When asked what drew her to travel and tourism, Sun Wong gestures toward the view. From Outrigger Waikiki Beach Resort’s newly opened Voyager 47 Club Lounge, you can see golden hour edge in over Diamond Head’s stately front and the iconic stretch of sand and sea at its feet. “It’s a beautiful place,” Wong says. “It makes me feel good about what I do.”
Wong’s passion for place is clear from the moment you meet her, and though she’s lived and traveled all over the world, there’s no doubt she belongs in Hawai‘i. Born in Seoul, Korea, raised in Riyadh, Saudi Arabia, and educated in Rome, Italy, Wong was no stranger to big moves when she met recruiters from Hawai‘i Pacific University and made the decision to move to Hawai‘i. “Hawai‘i sounded beautiful, and they offered me a scholarship so I could afford the tuition and board,” she says. “I first came here in 1993 and fell in love with the place. Basically never left.”
Wong was initially undecided about what to do for a career, but quickly found her calling in travel industry management. “What better thing to sell than what you love?” she says.
“I worked my way up,” Wong says of her early days working as a hotel housekeeper. “I started at Outrigger Maile Sky Court, now the Holiday Inn Express Waikiki. We used to clean 23 rooms a day.” From intern to housekeeper to vice president of marketing and guest acquisition, Wong has been with Outrigger Enterprises Group since the beginning of her career. At one point, she worked as a PBX operator, “back when you had to plug in the phones and manually schedule wake-up calls through the front desk.” Eventually she made her way into sales and marketing, seizing the opportunity to work with Outrigger in launching one of its Ohana branches.
Wong took a brief detour from Outrigger, working on the Orbitz.com startup team in Chicago. “They were just starting with the five major airlines and building the hotel program,” Wong says. “I think I was employee number three.” After Orbitz went public, Wong returned to Outrigger to revitalize and develop Waikiki Beach Walk before landing a role in Outrigger’s corporate office.
“A building is a building. What people want is the place.”
Wong has a strong understanding of the importance of culture and creating experiences, which she strives to impart on both her peers and customers at Outrigger. Outrigger’s corporate culture encourages mindfulness of three things: the people you work with, the people you serve and the destination.
A company tradition includes a monthly breakfast where Outrigger’s C-suites don chef hats and aprons and cook for their employees. “It’s taking care of the people you work with,” Wong says. “When you have happy employees, they turn around and take care of the customers.”
Wong also takes great care in creating a safe environment for ideas, mistakes and growth. “I’ve been really privileged to have had great leaders and bosses,” she says. “When you’ve been doing business for a while, sometimes you know when something’s not going to work.
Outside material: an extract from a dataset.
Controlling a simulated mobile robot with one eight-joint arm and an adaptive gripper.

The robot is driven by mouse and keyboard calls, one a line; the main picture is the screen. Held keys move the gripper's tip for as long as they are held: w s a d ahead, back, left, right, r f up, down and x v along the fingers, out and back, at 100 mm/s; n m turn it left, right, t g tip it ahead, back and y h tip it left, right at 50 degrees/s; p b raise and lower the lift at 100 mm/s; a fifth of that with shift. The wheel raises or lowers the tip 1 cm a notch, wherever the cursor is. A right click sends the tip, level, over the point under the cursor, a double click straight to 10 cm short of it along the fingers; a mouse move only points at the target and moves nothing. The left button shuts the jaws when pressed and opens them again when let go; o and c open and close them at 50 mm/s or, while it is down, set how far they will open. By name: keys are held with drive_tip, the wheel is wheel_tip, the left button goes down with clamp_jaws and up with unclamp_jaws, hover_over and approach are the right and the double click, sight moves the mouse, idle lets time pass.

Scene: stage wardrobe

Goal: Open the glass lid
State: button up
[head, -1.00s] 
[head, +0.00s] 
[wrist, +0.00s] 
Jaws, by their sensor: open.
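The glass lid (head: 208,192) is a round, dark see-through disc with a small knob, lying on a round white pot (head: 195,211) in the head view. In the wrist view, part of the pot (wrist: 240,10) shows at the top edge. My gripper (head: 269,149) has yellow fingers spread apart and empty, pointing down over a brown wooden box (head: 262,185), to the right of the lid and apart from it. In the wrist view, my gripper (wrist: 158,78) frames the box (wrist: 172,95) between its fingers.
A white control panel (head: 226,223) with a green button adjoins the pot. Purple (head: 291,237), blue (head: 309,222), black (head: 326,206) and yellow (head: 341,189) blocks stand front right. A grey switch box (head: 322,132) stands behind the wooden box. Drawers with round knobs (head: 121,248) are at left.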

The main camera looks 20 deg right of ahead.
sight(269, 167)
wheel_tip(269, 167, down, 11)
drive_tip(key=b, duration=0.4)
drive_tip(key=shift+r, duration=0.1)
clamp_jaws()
But you still create a space where your team can try their own ideas and learn from it. In my experience, one of the best things a leader can do is to see and trust your talent and help nurture it, and I hope I do that for my team.”
One of the most difficult ventures her team faced within the past 10 years is Outrigger’s expansion to international destinations. An avid traveler herself, it was a compelling challenge. And with its large variety of products, Outrigger’s expansion came with the ongoing challenge of finding the right product for the right customer. “Imagine being able to offer a romantic resort experience on Koh Samui to a couple going on their honeymoon and offering a different experience for a family vacation at another resort on the beach in Laguna, Phuket,” Wong says.
Another challenge Outrigger has faced head-on is cultivating immersive cultural experiences at every resort location. “Yes, we have resorts everywhere from Fiji to here in Waikiki,” Wong says. “But a building is a building. What people want is the place. If you come to Outrigger Beach or Outrigger Reef, you’ll see Hawai‘i in things everyday, from hula lessons to details in the décor. There’s meaning behind all of it. I think that’s why people choose Outrigger and why we’ve been around for seven decades.”
Wong recalls her honeymoon where she and her husband spent a week in Seoul and Hong Kong. “We asked around to find a good breakfast place and ended up in some hole-in-the-wall,” Wong says. “You would never know about it. There’s no indication of it online or on Yelp. But that’s the kind of experience people want and that Outrigger wants to provide.”
At the end of the day, Sun Wong is proud of the home she’s found in Hawai‘i and the job that allows her to share it with the world. “I have two beautiful boys. I wake up every morning to my baby, my youngest, giving me kisses. That kicks off my day, then I come into my office and get to spend time with team members who I’ve known for decades. They’re like family, too, and we’re doing work that we love and that makes people genuinely happy.”